This lab is about lexers and regular expressions. It is intended to give you enough working knowledge and experience to be able to design and implement the C lexer for your compiler.
- 23-Jan-2025: Added clarification that comments inside attributes should not count towards the number of comments removed.
Write a tool using Flex that reads a stream of ASCII characters, and processes it, character by character, by applying the rules below. In what follows, a line is defined as any maximal sub-sequence of the stream whose last character is a newline
and which does not contain any other newline
characters. You may assume that the final character in the whole stream is a newline
.
-
The
//
sequence indicates the beginning of a comment. If//
is encountered, remove it and the rest of the line. -
The
\
character indicates the beginning of an escaped identifier. If\
is encountered, ignore it and move to the next space ornewline
in the stream. -
The
(*
sequence indicates the beginning of an attribute. If(*
is encountered, remove it, and then remove all characters up to and including the end of the attribute. The end of the attribute is the next occurrence of*)
that is not part of an escaped identifier and is not part of a comment. The end of the attribute may either be on the same line or on a subsequent line. If there is no end of the attribute, then this rule does not apply. -
If any other character is encountered, ignore it and move to the next character in the stream.
Finally, the tool should add a line to the end of its output that says Number of comments and attributes removed: n.
where n
is the number of comments and attributes that have been removed. [Edit 23-Jan-2025: If a comment is nested inside an attribute, then it is automatically removed when the attribute is removed, and does not need removing explicitly; therefore, it doesn't count towards the number of comments removed. The result of test 9 clarifies this behaviour.]
As an example, if the input stream looks like this:
module foo ()
wire \hello;
wire \//go away;
//go away
wire (* hello \*) world *) there;
endmodule
then the output should look like this:
module foo ()
wire \hello;
wire \//go away;
wire there;
endmodule
Number of comments and attributes removed: 2.
The program should be built by running the command make nocomment
.
There is already a skeleton program setup, including:
-
Flex source: nocomment_lexer.flex
-
C++ driver program: nocomment_main.cpp
-
Makefile: makefile
The skeleton setup contains a number of suggestions where things need to be changed and edited, but these are not exhaustive.

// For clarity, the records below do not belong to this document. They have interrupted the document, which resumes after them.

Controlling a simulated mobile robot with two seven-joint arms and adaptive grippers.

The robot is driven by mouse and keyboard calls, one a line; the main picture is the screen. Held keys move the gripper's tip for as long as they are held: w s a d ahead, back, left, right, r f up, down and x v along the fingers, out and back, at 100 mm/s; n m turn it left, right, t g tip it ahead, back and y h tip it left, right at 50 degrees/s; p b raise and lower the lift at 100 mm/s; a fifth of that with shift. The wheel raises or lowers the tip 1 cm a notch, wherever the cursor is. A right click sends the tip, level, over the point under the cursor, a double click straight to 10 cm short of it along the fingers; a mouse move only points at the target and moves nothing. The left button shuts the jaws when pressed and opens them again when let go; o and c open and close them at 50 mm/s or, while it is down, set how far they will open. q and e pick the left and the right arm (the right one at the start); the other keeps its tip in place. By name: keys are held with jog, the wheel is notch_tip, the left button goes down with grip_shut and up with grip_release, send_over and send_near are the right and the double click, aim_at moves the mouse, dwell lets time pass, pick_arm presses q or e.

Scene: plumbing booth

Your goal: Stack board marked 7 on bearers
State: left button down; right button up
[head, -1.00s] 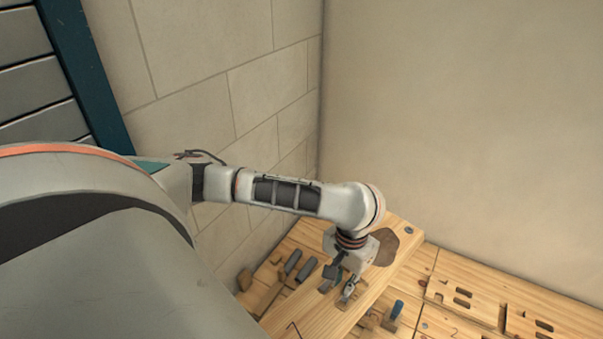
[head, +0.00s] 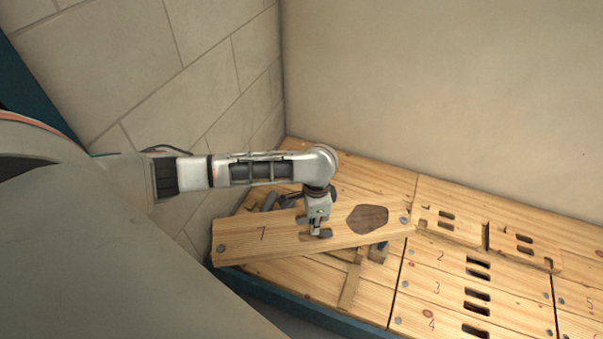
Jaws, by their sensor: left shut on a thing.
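The board marked 7 (head: 275,242) is a long pale wooden plank with a dark brown patch and a round grey fastener near each end. It lies across the left part of the wooden deck in the head view, slightly tilted in the picture, its left end near the front edge. My left gripper (head: 318,230) points down on the board near its middle, shut on it. Wooden bearers (head: 350,285) show partly from under the board; how the board rests on them is hidden. My right gripper is not in view.
Deck boards marked 2, 3 and 4 (head: 440,290) with dark slots lie to the right. Two slotted wooden pieces (head: 448,225) (head: 525,247) lie behind them. Grey tools (head: 268,202) and a blue-handled item (head: 382,246) lie near the board. Walls close off the back and left.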

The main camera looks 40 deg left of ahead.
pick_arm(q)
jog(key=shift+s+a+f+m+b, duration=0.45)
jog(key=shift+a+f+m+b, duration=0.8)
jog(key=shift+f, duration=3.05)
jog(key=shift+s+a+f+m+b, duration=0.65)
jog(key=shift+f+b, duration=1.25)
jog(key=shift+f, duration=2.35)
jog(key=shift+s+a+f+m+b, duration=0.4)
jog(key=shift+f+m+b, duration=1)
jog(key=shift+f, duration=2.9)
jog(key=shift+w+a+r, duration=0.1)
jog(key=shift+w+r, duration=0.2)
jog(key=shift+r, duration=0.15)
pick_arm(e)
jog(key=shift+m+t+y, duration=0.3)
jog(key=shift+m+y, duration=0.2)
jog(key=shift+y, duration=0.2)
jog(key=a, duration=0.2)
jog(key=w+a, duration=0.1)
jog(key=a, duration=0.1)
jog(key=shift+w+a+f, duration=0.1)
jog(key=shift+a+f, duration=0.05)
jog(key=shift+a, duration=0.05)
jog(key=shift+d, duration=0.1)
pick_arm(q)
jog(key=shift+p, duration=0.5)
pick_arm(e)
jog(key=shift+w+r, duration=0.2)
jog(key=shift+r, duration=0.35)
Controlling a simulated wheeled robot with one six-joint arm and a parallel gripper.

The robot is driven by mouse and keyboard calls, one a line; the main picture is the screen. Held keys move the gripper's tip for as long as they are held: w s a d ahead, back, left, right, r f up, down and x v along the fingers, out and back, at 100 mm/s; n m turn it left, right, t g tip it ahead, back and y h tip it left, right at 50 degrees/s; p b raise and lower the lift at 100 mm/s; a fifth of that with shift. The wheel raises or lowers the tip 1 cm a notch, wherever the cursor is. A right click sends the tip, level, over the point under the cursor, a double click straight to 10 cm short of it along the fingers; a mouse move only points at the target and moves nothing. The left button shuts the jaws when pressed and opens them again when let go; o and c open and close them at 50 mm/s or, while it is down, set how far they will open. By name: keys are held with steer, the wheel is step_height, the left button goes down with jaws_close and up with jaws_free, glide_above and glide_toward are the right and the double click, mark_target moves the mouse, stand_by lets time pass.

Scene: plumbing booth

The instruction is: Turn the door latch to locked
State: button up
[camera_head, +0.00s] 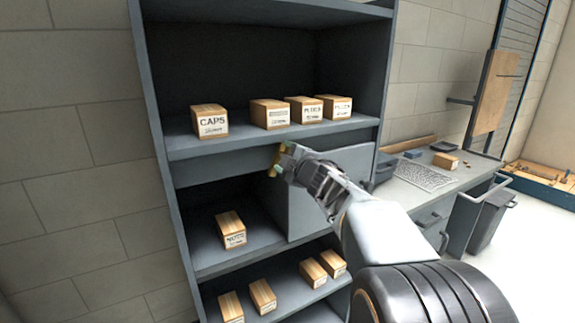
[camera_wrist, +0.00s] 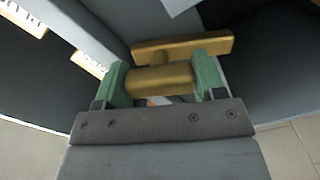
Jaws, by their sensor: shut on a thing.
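The door latch (camera_wrist: 160,78) is brass and shows in the wrist view as a thick rounded grip. A longer flat brass bar (camera_wrist: 205,44) lies behind it, slightly tilted. My gripper (camera_wrist: 163,80) has its two green pads on either end of the rounded grip and is shut on it. In the head view my gripper (camera_head: 285,160) is at the upper left edge of the grey cabinet door (camera_head: 318,198), just under a shelf. The latch is mostly hidden by my fingers there, and I cannot tell its locked or unlocked position.
A grey shelf unit (camera_head: 157,120) surrounds the door. Several labelled wooden boxes, such as the CAPS box (camera_head: 209,121), stand on the shelf above, with more below. An open compartment lies left of the door.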

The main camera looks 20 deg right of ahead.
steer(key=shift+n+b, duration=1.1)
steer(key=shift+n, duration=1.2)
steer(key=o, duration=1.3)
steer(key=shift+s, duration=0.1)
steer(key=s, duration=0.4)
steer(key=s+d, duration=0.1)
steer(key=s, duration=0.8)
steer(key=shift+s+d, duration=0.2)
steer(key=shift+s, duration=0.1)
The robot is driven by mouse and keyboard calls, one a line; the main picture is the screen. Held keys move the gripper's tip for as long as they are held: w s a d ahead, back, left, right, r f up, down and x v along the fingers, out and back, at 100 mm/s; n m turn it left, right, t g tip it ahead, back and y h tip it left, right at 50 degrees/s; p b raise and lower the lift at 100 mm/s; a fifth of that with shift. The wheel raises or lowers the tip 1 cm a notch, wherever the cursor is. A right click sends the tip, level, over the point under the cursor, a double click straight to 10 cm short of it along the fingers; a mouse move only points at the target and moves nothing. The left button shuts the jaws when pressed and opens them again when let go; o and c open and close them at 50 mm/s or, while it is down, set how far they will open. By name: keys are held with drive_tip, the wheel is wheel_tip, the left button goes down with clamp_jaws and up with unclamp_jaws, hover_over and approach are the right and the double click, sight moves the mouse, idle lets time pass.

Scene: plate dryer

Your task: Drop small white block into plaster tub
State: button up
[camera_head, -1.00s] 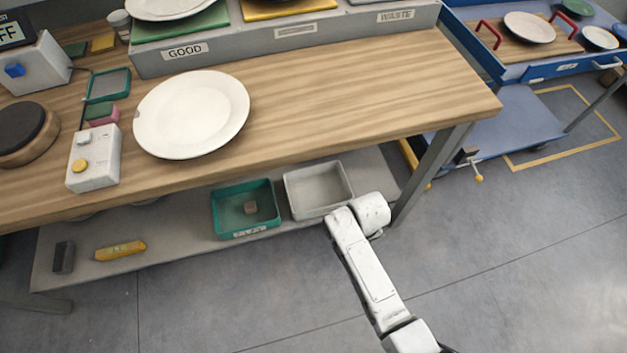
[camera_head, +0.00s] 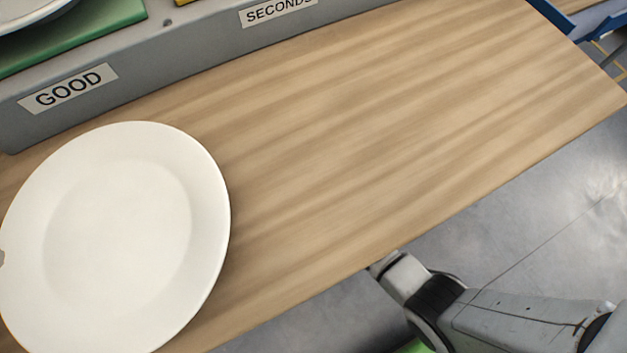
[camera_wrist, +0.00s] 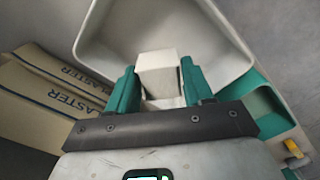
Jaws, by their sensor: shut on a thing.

There is also a test-bench included, which is a partial set of test vectors for the program together with a script for running them. Passing these tests is equivalent to achieving 50% in the final assessment, with unseen tests covering the remaining 50%.
The components of the test are:
-
test/in
: A set of input test files of increasing complexity. -
test/ref
: The "golden" output for the given input files, which your program should match. There is one output for each input. -
test_lexer.sh
: A script that runs the tests. It will build your program, then apply it to each input in turn to produce a file intest/out
. It will then use diff to work out whether the output matches the reference output. You can run this script via the command:./test_lexer.sh
.
You may find the Flex manual helpful, particularly the section about the syntax of patterns.